═════ Records for this task ═════

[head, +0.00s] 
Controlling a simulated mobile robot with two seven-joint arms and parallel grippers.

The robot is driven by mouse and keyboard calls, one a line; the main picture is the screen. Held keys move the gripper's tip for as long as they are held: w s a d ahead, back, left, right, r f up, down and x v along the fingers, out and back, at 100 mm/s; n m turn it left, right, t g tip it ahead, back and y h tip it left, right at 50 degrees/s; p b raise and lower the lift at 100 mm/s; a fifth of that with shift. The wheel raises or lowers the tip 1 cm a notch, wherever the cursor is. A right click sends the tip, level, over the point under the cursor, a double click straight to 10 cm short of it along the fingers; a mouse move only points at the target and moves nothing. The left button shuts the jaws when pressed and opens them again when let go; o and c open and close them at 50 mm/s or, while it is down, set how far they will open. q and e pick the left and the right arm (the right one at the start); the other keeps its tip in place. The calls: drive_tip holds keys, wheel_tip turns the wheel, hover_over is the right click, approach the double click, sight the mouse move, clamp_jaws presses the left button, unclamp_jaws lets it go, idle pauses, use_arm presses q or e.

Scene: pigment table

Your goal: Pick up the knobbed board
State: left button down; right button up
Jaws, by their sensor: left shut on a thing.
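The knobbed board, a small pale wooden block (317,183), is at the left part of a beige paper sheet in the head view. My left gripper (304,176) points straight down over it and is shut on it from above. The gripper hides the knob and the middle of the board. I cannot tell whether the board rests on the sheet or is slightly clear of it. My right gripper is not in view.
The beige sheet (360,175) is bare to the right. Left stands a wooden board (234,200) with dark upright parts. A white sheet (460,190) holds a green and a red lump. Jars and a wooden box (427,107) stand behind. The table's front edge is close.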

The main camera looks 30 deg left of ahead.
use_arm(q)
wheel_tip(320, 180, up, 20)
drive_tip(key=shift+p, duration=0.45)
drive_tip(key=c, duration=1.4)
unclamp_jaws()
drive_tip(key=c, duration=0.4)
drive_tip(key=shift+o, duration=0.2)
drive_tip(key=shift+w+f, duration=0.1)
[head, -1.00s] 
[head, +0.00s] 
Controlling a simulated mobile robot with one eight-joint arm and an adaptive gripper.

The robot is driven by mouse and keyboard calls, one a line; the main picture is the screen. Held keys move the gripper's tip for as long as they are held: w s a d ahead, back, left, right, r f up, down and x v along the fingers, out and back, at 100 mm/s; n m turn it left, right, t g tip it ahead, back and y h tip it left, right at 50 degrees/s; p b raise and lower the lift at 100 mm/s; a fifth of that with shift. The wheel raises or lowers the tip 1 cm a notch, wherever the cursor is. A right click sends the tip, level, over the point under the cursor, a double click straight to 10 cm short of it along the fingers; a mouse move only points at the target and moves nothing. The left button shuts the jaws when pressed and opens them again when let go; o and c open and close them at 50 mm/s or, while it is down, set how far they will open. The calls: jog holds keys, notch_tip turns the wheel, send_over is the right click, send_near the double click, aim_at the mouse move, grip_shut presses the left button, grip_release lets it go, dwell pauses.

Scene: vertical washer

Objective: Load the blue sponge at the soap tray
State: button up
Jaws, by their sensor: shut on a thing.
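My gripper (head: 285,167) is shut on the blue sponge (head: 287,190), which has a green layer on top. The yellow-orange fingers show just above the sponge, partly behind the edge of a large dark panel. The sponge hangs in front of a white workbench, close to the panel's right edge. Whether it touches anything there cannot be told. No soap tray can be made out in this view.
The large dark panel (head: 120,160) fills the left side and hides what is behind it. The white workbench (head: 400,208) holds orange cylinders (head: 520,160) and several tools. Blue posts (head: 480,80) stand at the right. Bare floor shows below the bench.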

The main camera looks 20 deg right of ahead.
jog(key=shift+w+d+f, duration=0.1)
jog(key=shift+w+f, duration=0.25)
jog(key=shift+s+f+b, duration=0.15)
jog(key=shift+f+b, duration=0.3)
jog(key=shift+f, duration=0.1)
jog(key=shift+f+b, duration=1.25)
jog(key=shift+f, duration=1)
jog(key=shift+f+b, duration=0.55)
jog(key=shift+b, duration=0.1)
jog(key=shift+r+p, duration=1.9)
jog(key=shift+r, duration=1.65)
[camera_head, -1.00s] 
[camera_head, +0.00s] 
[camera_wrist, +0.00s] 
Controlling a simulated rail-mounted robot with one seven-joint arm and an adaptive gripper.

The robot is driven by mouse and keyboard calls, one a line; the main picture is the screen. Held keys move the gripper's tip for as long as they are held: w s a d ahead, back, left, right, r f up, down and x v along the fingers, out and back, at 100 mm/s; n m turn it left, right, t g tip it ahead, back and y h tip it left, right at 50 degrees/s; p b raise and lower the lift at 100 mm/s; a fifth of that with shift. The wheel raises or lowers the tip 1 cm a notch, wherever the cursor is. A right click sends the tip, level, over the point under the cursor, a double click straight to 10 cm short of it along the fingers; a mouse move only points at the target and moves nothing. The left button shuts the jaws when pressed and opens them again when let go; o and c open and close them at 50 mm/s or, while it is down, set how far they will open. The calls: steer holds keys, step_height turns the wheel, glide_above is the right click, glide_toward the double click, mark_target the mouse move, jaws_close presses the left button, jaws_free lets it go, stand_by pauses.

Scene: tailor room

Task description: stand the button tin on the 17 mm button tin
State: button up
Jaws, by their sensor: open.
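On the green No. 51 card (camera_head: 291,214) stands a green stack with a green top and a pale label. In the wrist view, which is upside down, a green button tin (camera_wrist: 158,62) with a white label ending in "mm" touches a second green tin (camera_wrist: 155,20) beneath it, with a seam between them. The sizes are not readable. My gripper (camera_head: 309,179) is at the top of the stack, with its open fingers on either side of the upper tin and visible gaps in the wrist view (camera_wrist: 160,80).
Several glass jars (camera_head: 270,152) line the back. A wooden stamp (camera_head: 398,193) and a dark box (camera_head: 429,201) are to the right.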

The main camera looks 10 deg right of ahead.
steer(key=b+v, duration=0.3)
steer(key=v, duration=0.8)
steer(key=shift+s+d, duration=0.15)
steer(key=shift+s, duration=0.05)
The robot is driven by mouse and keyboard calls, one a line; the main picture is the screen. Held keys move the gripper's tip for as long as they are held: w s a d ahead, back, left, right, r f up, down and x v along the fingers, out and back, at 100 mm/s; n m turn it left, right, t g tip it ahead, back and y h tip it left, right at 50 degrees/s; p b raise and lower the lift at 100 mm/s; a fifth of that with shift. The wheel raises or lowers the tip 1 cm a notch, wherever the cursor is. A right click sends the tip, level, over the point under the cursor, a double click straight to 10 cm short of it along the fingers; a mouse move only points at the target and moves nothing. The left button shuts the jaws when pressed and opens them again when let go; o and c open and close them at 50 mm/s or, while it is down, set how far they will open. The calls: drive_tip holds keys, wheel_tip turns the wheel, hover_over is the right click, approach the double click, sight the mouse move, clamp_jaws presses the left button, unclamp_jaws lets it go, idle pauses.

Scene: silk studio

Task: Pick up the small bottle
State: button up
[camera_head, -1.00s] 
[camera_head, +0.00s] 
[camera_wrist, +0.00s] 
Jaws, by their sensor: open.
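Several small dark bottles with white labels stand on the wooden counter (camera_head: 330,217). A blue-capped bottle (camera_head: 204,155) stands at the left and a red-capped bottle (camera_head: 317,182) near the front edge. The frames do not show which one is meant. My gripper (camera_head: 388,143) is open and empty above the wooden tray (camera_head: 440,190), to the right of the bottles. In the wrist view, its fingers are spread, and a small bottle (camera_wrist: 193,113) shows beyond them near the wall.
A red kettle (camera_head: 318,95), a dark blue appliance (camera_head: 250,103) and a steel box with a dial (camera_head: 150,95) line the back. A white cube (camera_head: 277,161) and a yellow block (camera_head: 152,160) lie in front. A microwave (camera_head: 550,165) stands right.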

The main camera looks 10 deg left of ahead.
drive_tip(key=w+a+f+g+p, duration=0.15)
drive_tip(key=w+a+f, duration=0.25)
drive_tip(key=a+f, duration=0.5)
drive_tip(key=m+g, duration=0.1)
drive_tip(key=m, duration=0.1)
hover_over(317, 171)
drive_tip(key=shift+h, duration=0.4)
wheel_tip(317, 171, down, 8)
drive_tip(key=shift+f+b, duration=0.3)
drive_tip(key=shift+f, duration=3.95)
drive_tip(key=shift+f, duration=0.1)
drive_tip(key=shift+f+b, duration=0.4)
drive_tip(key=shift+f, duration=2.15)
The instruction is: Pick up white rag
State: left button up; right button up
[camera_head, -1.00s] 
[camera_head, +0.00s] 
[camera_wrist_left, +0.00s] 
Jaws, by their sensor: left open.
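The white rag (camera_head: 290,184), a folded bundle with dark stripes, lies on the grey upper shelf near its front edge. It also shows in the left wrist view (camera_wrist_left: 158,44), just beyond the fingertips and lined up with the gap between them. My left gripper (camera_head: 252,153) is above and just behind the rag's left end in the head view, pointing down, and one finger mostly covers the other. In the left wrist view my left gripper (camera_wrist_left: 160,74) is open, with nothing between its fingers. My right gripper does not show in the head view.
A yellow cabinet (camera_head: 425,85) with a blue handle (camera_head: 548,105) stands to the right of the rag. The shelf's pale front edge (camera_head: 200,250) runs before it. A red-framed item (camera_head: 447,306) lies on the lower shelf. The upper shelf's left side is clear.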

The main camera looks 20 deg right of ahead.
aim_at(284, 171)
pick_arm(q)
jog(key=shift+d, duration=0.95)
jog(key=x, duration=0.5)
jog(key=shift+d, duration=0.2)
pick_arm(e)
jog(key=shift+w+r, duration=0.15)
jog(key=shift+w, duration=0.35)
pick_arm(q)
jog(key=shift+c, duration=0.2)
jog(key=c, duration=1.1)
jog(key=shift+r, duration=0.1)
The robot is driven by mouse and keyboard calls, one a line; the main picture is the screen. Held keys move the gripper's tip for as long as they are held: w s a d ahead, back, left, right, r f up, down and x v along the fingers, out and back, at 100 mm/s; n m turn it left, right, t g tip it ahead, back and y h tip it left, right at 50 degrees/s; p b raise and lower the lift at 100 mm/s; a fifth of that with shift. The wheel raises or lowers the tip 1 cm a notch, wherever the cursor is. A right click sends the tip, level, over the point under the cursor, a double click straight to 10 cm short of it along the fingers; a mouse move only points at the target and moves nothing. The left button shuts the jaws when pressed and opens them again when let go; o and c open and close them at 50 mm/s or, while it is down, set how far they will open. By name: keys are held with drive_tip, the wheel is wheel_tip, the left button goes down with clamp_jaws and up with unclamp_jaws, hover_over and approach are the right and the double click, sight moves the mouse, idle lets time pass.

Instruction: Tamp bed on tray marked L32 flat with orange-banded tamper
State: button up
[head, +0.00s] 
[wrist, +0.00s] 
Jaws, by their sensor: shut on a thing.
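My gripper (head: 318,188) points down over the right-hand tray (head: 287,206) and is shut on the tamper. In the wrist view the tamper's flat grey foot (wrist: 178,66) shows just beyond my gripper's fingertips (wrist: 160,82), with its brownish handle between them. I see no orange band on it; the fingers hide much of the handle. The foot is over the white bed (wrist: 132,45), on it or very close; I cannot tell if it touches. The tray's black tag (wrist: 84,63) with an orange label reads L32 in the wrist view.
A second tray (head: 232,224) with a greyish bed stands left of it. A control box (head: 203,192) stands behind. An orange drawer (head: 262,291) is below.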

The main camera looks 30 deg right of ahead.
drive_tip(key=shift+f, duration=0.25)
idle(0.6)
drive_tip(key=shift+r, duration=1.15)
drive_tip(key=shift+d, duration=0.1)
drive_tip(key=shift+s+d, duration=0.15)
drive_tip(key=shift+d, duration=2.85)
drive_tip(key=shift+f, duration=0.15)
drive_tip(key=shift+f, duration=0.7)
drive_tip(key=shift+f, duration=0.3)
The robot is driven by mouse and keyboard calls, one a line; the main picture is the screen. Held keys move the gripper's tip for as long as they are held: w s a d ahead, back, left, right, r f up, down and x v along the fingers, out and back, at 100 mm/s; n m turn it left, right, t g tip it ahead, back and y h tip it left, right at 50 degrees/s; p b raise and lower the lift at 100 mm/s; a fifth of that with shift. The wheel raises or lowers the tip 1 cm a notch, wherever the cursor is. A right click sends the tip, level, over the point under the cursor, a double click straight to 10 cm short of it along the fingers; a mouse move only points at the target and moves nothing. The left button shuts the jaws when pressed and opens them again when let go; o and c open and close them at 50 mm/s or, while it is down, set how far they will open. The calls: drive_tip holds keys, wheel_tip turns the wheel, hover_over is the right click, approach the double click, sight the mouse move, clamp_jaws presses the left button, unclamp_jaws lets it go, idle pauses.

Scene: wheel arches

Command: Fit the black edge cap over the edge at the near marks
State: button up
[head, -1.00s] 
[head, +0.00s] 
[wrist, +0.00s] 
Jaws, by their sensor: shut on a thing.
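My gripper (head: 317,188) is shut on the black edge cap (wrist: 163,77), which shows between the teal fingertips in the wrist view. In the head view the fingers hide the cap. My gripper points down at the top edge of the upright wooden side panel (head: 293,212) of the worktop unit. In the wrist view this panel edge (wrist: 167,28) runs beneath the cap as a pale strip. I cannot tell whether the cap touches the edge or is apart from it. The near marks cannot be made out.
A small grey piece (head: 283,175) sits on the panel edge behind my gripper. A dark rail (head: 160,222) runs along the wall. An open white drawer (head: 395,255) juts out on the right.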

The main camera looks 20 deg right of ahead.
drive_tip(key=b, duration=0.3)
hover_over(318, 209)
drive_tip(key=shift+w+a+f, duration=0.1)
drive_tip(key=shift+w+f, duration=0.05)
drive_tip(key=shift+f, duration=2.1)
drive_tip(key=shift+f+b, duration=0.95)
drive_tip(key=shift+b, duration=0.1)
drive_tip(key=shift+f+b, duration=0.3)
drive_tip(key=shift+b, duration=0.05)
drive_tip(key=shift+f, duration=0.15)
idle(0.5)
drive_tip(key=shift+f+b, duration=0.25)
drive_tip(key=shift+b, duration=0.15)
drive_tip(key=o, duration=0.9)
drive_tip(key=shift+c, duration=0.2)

═════

§ **Task requirements**: In the entries above, locate every line with the word "mobile" and copy it.

§ **Completed task**:
Controlling a simulated mobile robot with two seven-joint arms and parallel grippers.
Controlling a simulated mobile robot with one eight-joint arm and an adaptive gripper.

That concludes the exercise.